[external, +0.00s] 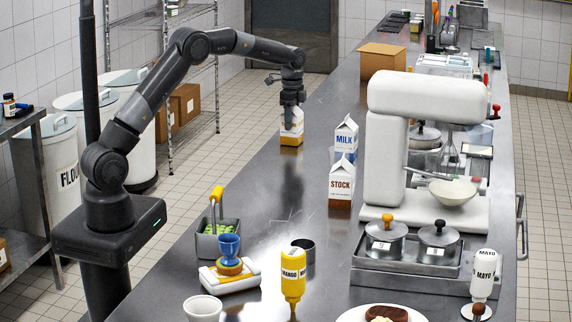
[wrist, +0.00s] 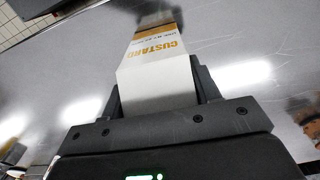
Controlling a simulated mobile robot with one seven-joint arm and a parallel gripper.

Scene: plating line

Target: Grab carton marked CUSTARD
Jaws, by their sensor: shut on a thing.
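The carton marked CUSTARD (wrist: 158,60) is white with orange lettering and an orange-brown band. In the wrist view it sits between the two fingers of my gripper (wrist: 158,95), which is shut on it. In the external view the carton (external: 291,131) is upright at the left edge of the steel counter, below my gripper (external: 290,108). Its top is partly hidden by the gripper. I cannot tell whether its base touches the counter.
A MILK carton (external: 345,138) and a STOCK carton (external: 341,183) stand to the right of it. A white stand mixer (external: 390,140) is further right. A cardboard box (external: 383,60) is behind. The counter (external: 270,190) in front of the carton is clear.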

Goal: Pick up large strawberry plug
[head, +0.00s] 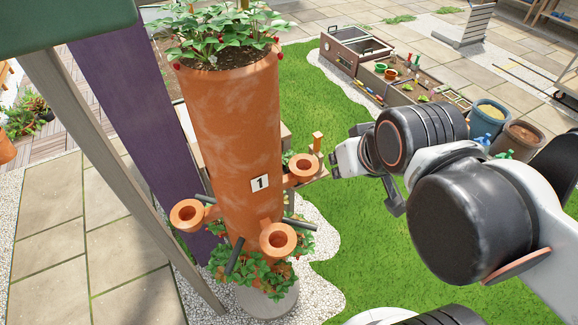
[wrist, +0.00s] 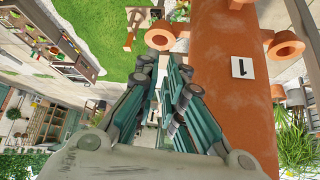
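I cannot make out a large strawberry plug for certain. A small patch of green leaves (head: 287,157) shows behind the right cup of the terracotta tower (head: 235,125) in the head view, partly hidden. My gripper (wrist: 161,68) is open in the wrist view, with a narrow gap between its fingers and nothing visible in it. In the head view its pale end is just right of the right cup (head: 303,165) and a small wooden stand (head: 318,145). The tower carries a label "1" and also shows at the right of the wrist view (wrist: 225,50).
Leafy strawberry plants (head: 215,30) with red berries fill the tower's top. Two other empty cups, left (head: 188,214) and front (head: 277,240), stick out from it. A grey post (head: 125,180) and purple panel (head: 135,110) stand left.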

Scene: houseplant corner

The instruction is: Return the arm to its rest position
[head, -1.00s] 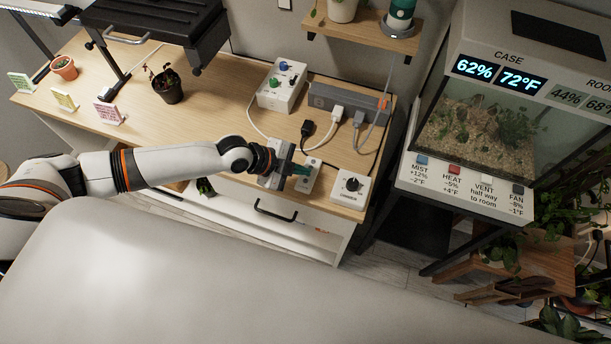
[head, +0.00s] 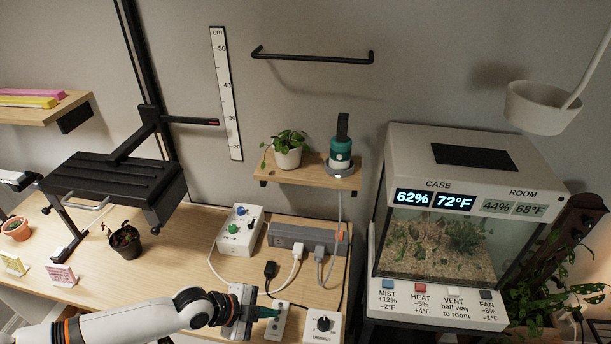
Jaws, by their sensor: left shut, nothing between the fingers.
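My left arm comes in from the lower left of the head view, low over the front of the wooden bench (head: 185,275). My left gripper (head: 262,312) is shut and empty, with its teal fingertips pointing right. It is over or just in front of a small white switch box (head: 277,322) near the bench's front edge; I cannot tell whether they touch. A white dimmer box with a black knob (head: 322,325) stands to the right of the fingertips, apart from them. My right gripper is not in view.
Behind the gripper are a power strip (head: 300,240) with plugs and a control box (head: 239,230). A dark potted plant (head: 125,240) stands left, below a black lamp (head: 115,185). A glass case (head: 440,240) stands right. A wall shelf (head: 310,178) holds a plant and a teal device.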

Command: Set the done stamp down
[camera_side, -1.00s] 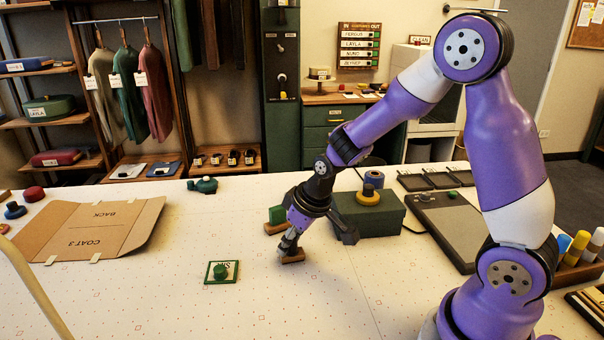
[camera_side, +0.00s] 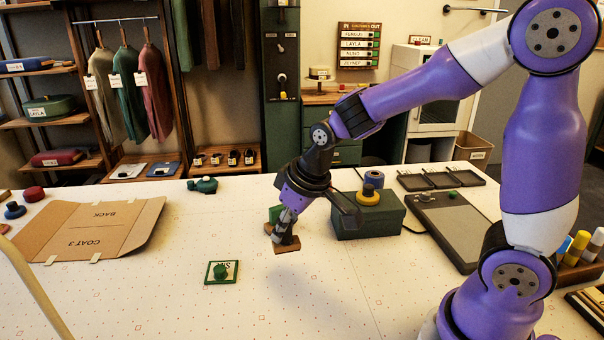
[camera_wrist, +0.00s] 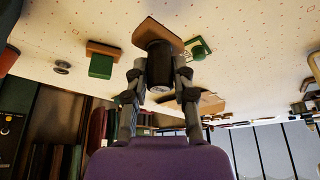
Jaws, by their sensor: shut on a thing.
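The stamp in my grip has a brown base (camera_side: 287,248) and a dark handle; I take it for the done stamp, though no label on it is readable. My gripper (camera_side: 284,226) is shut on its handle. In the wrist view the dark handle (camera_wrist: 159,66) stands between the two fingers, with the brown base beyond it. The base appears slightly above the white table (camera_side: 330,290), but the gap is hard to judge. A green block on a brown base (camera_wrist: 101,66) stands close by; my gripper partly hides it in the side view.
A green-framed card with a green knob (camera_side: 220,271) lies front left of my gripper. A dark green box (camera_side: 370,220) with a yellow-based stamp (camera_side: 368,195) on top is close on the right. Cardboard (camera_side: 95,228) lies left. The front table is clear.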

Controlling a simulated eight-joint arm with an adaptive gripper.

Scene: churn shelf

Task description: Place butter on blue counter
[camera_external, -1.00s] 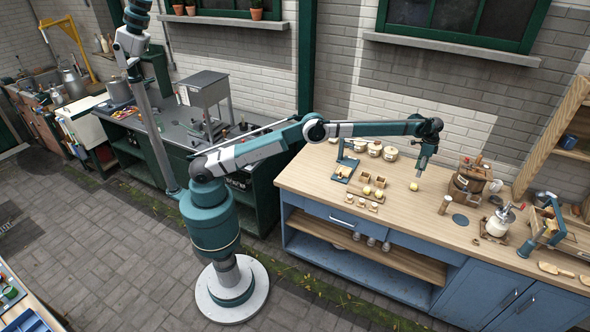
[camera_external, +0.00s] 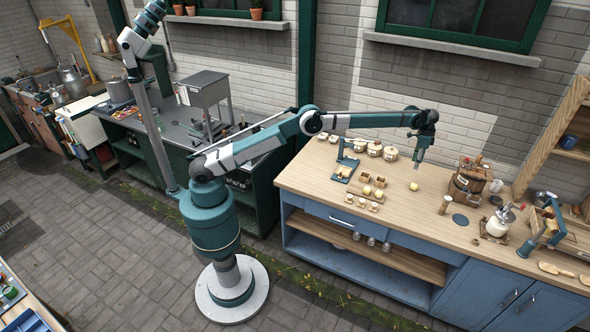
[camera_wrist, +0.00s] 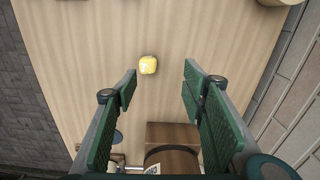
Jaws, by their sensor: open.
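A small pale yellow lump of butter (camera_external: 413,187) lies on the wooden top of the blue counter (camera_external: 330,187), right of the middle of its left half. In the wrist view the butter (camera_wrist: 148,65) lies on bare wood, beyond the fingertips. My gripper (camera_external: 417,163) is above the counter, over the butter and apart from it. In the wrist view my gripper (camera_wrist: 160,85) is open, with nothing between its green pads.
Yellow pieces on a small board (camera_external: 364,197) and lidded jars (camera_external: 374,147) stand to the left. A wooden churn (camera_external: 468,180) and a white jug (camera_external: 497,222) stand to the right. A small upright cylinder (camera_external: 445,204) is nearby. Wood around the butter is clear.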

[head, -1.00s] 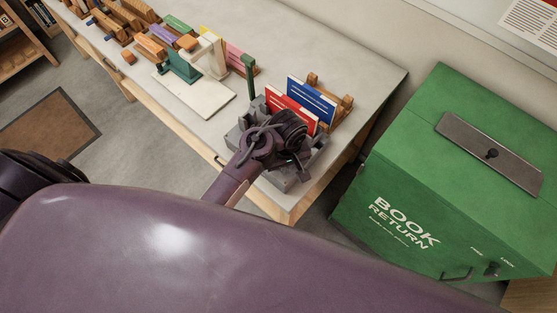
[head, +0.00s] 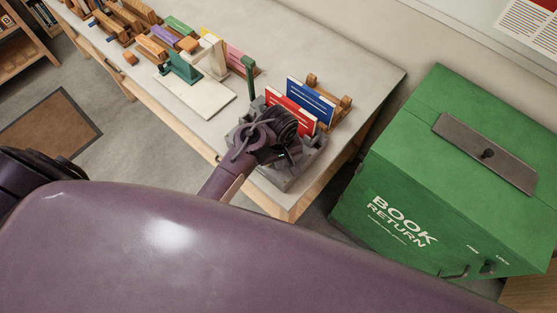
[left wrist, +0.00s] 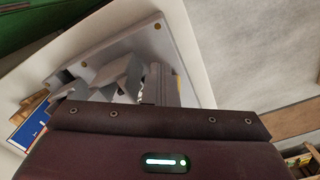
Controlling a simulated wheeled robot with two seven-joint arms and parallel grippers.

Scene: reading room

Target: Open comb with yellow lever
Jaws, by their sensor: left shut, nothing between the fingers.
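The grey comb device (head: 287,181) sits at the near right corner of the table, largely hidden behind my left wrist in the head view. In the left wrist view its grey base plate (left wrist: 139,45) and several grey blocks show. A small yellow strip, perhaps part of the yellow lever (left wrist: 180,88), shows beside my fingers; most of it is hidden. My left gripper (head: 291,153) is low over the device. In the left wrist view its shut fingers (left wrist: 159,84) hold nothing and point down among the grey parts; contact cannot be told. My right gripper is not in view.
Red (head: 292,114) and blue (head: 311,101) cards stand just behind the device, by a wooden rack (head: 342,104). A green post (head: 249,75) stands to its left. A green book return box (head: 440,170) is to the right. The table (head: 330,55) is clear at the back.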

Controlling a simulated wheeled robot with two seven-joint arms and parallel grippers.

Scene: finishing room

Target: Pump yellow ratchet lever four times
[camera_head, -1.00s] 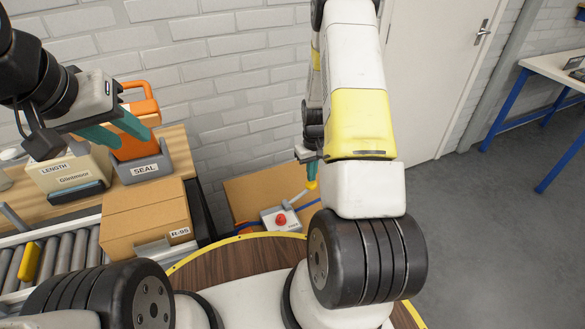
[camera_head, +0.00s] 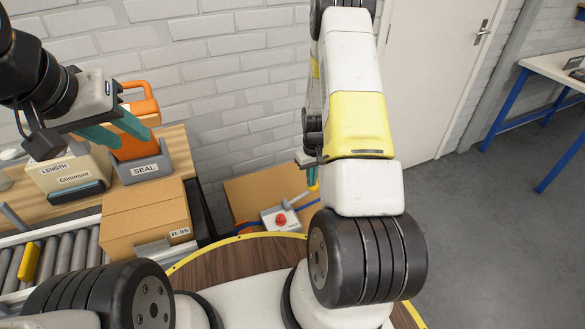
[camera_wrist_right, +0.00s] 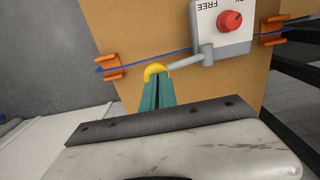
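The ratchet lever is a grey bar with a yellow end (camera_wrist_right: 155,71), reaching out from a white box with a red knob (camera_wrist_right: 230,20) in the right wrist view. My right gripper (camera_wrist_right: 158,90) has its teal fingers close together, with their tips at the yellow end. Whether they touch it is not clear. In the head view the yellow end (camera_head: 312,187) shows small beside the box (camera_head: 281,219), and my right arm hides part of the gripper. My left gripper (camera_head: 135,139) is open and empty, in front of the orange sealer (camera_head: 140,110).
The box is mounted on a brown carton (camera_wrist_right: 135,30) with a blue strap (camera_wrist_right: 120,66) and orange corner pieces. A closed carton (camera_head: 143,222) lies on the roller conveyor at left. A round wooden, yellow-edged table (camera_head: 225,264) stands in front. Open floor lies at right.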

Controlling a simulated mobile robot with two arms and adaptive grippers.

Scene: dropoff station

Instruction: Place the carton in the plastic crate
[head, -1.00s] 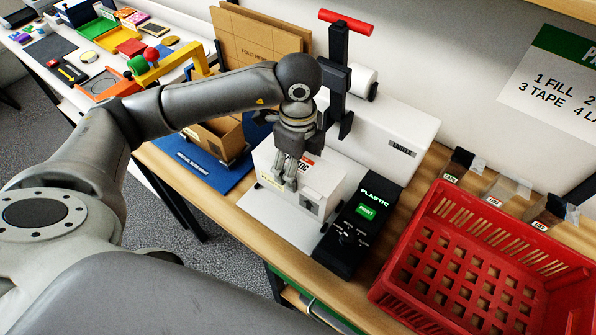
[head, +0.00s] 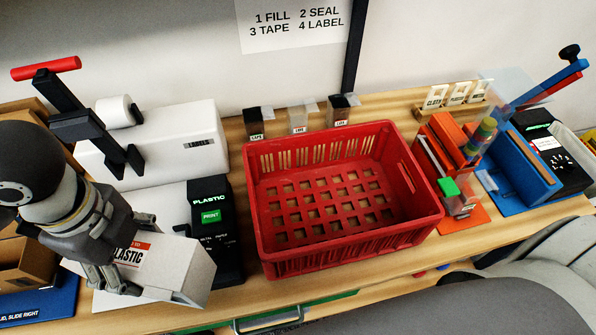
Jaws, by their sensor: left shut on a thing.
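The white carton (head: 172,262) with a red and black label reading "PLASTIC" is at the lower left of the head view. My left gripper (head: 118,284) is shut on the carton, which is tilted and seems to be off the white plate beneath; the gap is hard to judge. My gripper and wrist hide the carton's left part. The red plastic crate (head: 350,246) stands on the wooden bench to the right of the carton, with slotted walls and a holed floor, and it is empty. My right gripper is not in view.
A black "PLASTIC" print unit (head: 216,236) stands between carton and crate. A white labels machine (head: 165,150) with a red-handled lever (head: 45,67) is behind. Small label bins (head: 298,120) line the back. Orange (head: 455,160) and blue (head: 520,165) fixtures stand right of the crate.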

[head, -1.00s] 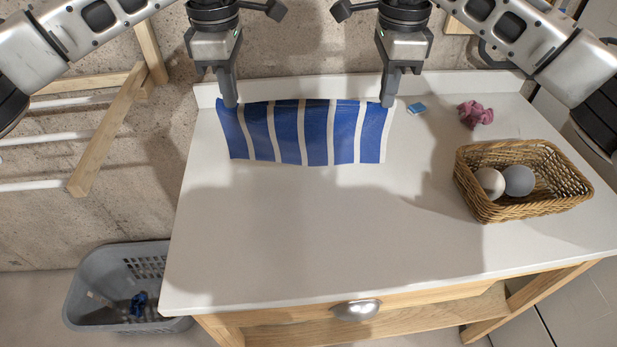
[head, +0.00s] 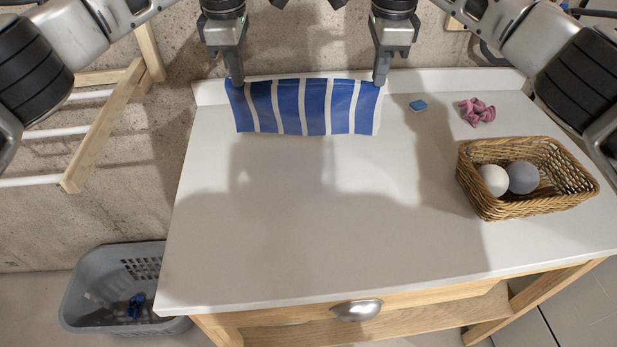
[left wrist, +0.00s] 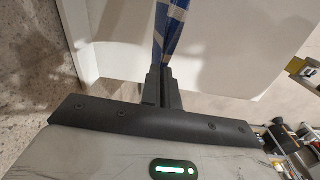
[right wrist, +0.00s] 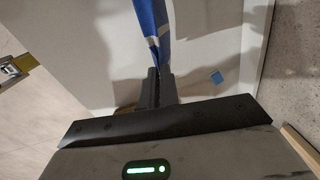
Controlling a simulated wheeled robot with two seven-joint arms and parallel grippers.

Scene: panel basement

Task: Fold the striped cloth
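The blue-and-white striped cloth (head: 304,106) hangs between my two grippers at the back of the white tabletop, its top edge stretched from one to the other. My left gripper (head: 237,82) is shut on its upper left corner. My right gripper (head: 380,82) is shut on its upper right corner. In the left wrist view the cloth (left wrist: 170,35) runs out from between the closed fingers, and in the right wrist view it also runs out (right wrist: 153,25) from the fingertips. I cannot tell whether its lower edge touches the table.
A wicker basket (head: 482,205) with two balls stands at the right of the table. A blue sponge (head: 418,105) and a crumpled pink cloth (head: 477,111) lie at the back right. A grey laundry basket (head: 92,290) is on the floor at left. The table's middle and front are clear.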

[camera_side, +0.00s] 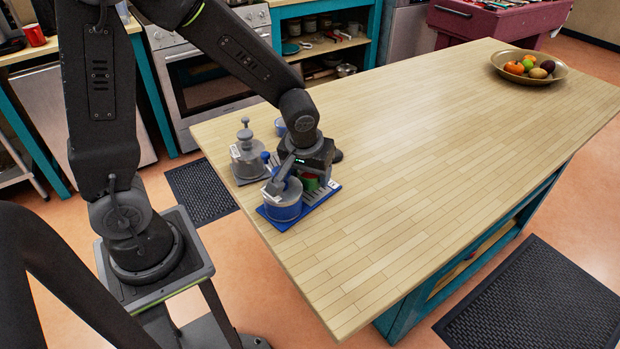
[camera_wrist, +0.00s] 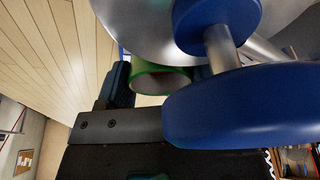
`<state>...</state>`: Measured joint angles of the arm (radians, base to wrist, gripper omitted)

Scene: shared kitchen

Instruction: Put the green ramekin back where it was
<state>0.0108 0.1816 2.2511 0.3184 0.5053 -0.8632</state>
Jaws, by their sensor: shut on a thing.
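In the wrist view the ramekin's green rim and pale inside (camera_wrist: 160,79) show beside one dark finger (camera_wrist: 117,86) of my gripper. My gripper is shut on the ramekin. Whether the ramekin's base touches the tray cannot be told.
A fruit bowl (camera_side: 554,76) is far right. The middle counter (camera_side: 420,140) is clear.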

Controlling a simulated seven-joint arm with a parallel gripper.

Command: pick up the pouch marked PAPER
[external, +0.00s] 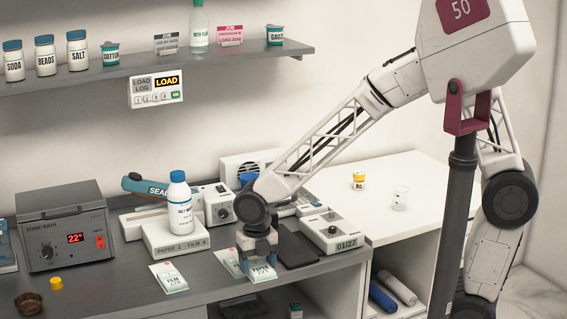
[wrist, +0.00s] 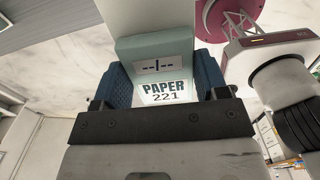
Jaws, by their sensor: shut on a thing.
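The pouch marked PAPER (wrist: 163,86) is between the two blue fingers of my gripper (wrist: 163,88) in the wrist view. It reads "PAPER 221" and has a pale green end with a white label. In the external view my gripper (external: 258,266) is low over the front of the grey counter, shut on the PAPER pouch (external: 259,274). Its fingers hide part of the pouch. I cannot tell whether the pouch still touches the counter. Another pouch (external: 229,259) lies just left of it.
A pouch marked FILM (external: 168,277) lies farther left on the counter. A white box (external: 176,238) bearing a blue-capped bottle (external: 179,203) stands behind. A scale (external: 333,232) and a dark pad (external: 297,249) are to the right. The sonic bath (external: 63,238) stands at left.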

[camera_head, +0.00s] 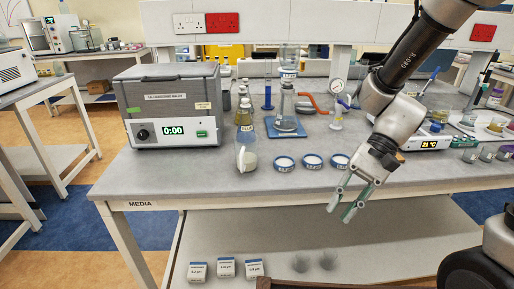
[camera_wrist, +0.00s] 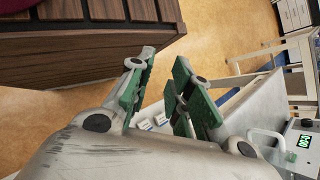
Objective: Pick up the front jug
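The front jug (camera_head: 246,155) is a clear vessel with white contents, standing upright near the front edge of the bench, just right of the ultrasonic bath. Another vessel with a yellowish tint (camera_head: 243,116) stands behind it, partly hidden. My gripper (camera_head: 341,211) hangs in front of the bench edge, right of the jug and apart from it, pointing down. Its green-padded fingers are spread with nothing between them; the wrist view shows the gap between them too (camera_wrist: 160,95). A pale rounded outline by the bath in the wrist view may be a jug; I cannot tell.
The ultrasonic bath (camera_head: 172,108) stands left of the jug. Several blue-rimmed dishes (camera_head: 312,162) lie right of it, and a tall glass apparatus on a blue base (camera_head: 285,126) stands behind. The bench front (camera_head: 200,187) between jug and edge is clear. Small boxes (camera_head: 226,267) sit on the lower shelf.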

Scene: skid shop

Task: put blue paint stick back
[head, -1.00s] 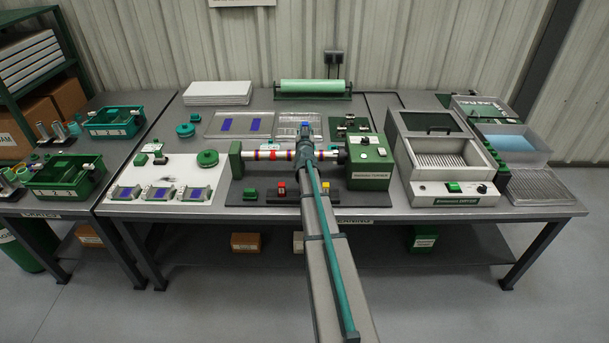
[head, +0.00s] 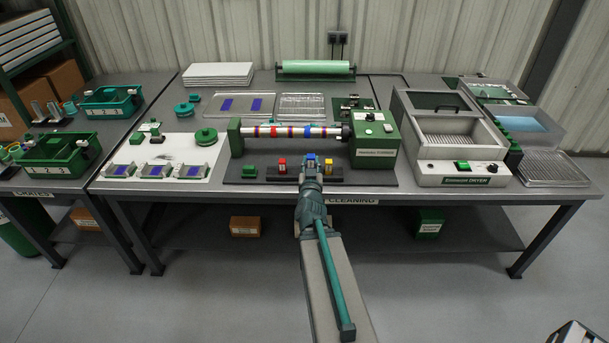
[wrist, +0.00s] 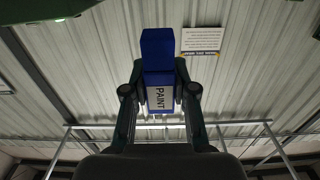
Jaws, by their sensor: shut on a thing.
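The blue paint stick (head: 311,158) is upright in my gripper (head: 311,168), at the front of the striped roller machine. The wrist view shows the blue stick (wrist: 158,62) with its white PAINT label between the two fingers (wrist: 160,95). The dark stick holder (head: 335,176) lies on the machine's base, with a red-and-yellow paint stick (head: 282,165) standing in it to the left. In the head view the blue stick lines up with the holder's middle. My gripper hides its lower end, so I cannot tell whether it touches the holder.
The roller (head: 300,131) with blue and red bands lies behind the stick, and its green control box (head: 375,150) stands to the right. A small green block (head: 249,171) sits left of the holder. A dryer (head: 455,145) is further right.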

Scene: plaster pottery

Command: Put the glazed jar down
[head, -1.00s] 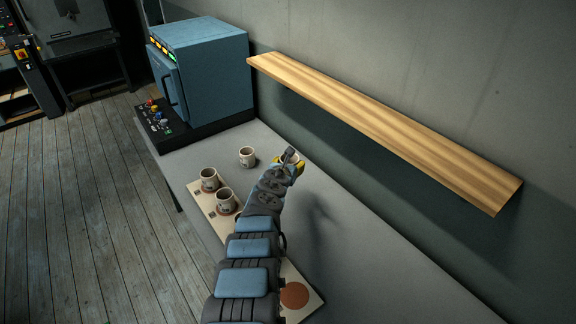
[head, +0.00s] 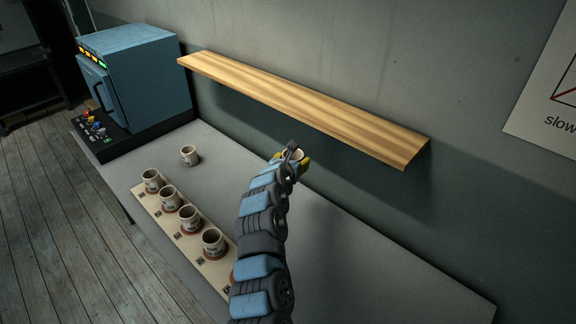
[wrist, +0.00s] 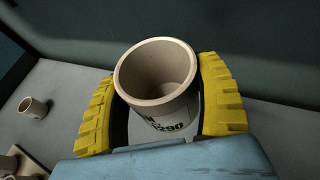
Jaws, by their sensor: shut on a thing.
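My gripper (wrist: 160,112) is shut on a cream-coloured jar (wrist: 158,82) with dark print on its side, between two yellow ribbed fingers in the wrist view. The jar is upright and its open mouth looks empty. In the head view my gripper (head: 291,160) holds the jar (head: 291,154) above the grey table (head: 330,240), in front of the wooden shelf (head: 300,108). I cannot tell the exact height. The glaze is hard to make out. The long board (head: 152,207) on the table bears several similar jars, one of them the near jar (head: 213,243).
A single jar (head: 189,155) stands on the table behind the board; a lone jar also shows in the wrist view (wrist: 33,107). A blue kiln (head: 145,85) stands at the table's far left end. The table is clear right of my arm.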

== == ==

=== GOAL ===
Between the line with "Task: Fold the striped cloth" and the line with "wrist, gripper omitted)", ends included, lies the span to copy exactly; copy nothing else and leave out the pictures.

=== WRITTEN ANSWER ===
Task: Fold the striped cloth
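The blue-and-white striped cloth (head: 304,106) hangs between my two grippers at the back of the white tabletop, its top edge stretched from one to the other. My left gripper (head: 237,82) is shut on its upper left corner. My right gripper (head: 380,82) is shut on its upper right corner. In the left wrist view the cloth (left wrist: 170,35) runs out from between the closed fingers, and in the right wrist view it also runs out (right wrist: 153,25) from the fingertips. I cannot tell whether its lower edge touches the table.
A wicker basket (head: 482,205) with two balls stands at the right of the table. A blue sponge (head: 418,105) and a crumpled pink cloth (head: 477,111) lie at the back right. A grey laundry basket (head: 92,290) is on the floor at left. The table's middle and front are clear.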

[camera_side, +0.00s] 
[camera_wrist, +0.00s] 
`<state>...</state>`: Measured joint angles of the arm (radians, base to wrist, gripper omitted)

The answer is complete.